Clean Elections -- in New York?
Albany is often considered the poster-child for shady governance. It's been called "a swamp of intrigue and corruption" among other things.
There's now a legitimate chance to change all of that in one fell swoop. An impressive and ambitious coalition of civic groups, former elected officials, and the very big-name donors who are tired of constant chase for political cash has come together to push for a fair elections system funded by average citizens, not the wealthy 1 percent.
The New York Times is taking the campaign seriously, with a front page (even in the DC version I read) article on the effort yesterday.

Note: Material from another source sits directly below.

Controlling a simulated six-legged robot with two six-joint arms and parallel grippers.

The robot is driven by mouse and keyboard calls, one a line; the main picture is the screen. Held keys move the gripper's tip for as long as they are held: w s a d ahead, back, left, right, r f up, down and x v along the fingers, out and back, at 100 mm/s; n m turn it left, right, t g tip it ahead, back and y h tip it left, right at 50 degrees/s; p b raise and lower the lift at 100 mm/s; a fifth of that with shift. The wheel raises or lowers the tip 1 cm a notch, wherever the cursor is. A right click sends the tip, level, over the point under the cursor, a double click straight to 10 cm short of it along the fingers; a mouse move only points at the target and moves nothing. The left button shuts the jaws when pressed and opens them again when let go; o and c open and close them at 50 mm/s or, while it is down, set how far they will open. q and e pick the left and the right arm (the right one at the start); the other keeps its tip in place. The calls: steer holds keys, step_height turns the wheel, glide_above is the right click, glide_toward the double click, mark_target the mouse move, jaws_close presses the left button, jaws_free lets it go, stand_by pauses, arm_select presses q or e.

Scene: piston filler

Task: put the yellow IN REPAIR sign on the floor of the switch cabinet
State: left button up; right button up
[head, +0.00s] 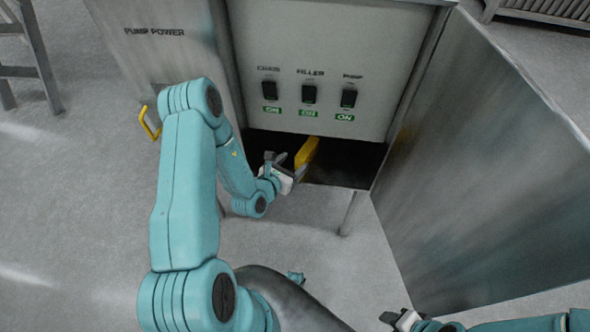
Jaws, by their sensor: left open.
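The yellow sign (308,150) is in the lower opening of the switch cabinet, over its dark floor (345,168), below the switch panel. It looks like a small block seen at an angle; its lettering cannot be read. My left gripper (288,163) is open at the cabinet's front edge, its fingertips close to the near end of the sign. Whether they touch the sign cannot be told. My right gripper (402,319) shows only in part at the bottom edge, well away from the cabinet, and its jaws are unclear.
The switch panel (325,50) carries three black switches with green ON labels. The cabinet door (480,170) stands open at right. A yellow handle (149,123) sticks out at left below the PUMP POWER lettering. Grey floor lies free at left.

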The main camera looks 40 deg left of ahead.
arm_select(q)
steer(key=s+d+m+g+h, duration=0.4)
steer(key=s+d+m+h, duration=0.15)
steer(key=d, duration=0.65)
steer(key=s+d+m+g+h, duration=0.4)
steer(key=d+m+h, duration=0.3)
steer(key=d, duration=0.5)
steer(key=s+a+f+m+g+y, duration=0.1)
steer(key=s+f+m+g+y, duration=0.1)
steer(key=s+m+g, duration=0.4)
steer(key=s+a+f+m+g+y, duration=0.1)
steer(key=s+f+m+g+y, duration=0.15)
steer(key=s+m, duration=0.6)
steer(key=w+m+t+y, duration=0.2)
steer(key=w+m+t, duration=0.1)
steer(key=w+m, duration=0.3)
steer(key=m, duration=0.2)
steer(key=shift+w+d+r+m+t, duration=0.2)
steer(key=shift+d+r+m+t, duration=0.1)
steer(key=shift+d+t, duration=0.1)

The proposal would provide clean resources to candidates to break their dependance on $60,000+ contributions from a tiny fraction of the richest donors, donors with different opinions and priorities than the rest of us. It would give engaged but average-earning citizens without Wall Street networks a real chance to run for office competitively. Most important, it would take a big step towards ensuring that the strength of a New Yorker's voice doesn't depend upon the size of her wallet.

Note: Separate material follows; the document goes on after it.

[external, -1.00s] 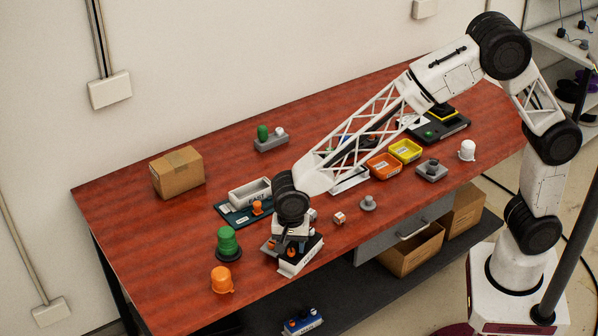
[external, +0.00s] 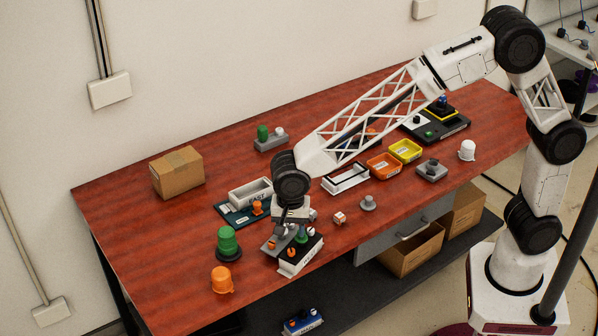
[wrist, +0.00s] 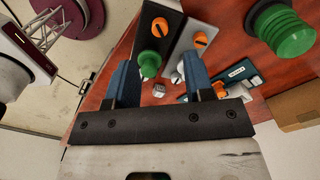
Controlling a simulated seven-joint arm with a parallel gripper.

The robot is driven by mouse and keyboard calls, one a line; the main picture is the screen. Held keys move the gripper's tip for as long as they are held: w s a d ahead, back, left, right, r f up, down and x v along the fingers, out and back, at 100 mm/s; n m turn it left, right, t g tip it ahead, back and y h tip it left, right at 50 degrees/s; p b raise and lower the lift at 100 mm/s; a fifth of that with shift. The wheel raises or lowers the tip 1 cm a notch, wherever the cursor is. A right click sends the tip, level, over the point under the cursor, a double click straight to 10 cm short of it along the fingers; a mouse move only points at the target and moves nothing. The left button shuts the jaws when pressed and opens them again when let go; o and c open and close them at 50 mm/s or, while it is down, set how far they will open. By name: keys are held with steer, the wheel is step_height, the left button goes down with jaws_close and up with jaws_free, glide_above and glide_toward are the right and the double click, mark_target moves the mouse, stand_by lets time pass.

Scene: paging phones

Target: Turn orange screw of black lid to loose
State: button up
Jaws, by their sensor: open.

Governor Cuomo announced his support for the effort in his State of the State address. Now he has about 75 days until the end of the legislative session in June to show strong leadership and push it past the finish line.
A victory in a huge state like New York would send shock waves through the money-driven political cultures of other states. . .and even reach the epicenter of big-money power, Washington, D.C.
Those who care about who owns our democracy—voters or donors—have a short window to shake things up. The name of the coalition leading the charge is Fair Elections for New York.